As Leah Nelson at SPLC's Hatewatch notes:

The connection between Kimbley’s beliefs and Beck’s provocative on-air statements seems clear, especially his fear that the government plans to round up and intern liberty-loving Americans, a fear that was also expressed by Poplawski and Byron.


Moreover, this is now the fourth violent incident in which Fox News' mainstreaming of extremism played a significant role:



Make no mistake: Glenn Beck has been inciting acts of terrorist violence, and the Byron Williams case clearly establishes it -- even though it is far from the first such case. It in fact was preceded by several similar cases in which the dehumanizing rhetoric, scapegoating and conspiracist smears promoted by Fox clearly played a powerful role in the violence that ensued:

-- Jim David Adkisson's shooting attack on a Knoxville Unitarian church. Adkisson left behind a manifesto that repeated numerous right-wing talking points generated by Fox commentators and specifically cited a Bernard Goldberg book. His library at home was stocked with books by Bill O'Reilly, Sean Hannity and Michael Savage.

-- Richard Poplawski's shooting of three Pittsburgh police officers, because he believed a conspiracy theory that President Obama intended to take Americans' guns away from them, and he reportedly believed the cops had arrived to carry it out. Poplawski, a white supremacist, liked to post Beck videos about FEMA concentration camps to the Stormfront comments board.

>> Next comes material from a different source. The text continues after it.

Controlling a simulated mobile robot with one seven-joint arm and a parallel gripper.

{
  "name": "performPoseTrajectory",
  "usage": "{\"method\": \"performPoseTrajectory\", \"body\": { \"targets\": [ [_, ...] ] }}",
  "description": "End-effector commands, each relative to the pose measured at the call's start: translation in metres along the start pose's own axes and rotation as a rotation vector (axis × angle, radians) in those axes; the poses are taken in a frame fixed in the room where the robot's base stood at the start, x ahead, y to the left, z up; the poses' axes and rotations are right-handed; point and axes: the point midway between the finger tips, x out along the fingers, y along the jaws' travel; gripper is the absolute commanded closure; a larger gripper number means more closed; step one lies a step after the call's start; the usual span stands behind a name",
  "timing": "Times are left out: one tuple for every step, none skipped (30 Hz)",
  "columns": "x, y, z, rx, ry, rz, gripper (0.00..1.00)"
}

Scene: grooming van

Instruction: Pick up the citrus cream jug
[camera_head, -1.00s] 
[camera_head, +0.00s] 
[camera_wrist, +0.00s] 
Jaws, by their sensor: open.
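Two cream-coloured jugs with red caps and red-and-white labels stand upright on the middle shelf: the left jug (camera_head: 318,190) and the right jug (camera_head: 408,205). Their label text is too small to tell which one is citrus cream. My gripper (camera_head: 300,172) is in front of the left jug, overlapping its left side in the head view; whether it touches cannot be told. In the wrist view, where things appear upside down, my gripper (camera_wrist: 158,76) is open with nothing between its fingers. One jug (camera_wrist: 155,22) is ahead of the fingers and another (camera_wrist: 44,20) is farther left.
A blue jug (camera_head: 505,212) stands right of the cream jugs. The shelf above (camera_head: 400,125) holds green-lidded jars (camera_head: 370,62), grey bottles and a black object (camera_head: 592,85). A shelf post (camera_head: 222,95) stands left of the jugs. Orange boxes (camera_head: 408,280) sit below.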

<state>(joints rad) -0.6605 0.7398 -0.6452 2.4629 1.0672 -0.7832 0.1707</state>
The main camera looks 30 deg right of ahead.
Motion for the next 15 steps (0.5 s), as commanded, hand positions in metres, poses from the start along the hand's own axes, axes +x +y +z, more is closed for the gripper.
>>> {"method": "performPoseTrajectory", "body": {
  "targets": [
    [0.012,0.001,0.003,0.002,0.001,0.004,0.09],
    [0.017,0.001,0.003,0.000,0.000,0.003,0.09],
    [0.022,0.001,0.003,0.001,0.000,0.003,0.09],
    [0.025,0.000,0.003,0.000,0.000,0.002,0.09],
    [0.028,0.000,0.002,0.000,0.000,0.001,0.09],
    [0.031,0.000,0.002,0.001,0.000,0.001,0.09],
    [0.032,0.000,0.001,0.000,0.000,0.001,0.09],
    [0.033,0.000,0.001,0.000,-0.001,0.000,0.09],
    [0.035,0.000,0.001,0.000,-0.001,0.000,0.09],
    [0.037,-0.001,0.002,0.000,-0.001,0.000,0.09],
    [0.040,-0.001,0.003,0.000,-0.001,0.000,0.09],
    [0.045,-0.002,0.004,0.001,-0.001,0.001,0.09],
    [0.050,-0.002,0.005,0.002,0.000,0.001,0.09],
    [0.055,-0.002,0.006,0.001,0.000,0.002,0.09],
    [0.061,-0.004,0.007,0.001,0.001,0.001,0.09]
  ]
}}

-- Scott Roeder's assassination of Dr. George Tiller. Roeder was heavily involved in Operation Rescue and avidly read its newsletters -- which featured weekly pieces from Bill O'Reilly, including several attacking Tiller as a "baby killer" -- and its website, which liked to feature O'Reilly videos attacking Dr. Tiller. Indeed, O'Reilly had indulged a high-profile and unusually obsessive (not to mention vicious) jihad against Tiller, resulting in 42 such attacks on Tiller, 24 of which referred to him generically as a "baby killer."